The news around Brexit now comes out on an hourly basis (for example see here on Sky News). A “no deal” Brexit remains very possible. As a result, following last week’s announcements (see here), the UK’s Financial Conduct Authority (FCA) has made several of their own, in particular around EMIR and MiFID II:
The FCA has made this announcement in relation to EMIR in a no deal scenario. There are some parts that will be of interest to those in energy and commodities with UK entities:
- Reporting of new and outstanding trades – new in scope trades entered into by UK entities need to be reported from 1st April. Outstanding trades are required to be migrated by the Trade repository, but it is recommended that entities check that this takes place.

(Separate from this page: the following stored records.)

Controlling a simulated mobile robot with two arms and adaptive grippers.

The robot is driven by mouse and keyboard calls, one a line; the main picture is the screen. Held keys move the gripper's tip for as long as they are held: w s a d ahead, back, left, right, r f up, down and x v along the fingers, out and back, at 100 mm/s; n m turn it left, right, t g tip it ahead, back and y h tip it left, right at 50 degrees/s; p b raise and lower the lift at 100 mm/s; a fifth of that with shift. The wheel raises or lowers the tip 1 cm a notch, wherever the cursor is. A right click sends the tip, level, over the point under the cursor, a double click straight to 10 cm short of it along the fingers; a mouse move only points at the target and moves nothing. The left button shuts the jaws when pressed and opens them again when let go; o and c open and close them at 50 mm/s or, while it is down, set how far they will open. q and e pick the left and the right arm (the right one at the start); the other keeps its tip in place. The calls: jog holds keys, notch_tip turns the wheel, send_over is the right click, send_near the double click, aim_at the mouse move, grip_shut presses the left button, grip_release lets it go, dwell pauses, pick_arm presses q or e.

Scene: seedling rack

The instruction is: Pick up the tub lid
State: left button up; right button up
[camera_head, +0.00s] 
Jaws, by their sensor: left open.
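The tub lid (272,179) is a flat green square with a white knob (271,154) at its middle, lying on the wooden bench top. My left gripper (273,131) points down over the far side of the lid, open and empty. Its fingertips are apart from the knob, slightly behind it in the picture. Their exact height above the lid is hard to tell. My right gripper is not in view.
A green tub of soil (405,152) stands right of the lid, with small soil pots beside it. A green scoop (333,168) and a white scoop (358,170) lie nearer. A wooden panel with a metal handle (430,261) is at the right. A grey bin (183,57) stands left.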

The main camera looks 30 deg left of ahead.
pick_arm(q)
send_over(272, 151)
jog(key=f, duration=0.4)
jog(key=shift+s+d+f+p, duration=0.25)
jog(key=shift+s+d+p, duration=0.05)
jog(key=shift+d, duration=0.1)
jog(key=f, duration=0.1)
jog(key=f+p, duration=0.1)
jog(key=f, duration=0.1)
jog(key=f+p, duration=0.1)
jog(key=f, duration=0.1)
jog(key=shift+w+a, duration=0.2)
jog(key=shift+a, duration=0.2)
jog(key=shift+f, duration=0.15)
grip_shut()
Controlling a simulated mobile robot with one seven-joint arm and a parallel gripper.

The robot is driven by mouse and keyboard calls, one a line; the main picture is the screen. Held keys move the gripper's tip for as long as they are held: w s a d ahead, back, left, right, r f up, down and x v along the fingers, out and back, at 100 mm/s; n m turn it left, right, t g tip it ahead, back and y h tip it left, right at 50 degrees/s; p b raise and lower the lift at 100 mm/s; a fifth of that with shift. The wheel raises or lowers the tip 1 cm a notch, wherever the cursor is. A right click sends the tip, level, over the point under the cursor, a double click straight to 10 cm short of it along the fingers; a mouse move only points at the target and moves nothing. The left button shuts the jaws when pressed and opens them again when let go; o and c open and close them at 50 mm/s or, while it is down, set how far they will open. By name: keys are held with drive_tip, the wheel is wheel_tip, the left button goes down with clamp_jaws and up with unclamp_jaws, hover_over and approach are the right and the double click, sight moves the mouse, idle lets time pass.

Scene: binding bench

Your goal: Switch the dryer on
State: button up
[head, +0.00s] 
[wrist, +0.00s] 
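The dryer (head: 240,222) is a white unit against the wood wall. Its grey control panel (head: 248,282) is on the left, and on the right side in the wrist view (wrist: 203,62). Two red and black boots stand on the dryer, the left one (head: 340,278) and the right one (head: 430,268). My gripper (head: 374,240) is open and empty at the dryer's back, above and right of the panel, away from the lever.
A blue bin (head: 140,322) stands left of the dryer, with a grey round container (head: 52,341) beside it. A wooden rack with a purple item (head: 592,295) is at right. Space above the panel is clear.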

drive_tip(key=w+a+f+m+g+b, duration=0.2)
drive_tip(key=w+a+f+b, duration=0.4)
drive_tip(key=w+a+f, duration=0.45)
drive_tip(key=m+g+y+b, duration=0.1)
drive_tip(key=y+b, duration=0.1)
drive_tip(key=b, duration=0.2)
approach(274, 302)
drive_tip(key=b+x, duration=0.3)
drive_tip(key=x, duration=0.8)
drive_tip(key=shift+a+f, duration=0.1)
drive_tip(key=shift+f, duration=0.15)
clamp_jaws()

- Suspension of reporting requirements – The transposing Statutory Instrument has a provision for the suspension of the UK EMIR reporting requirement in the event that there is no approved TR. However, the FCA do not foresee this happening. As a result, under the no deal scenario, entities may wish to assume that reporting will be required from day 1.
- REFIT – There is an intention announced to also implement the upcoming REFIT proposals (see here) in the UK “as they are implemented in the EU.
Following last week’s ESMA statement, the FCA has issued this one. There is a statement that positions on EU venues will not be considered Economically Equivalent OTC with respect to position limits, and also, a confirmation that for now no post trade transparency requirements will apply for now.
Votes in the UK Parliament over the next two days may well give some indication of if and when a “no deal” scenario will apply. However, this is far from guaranteed.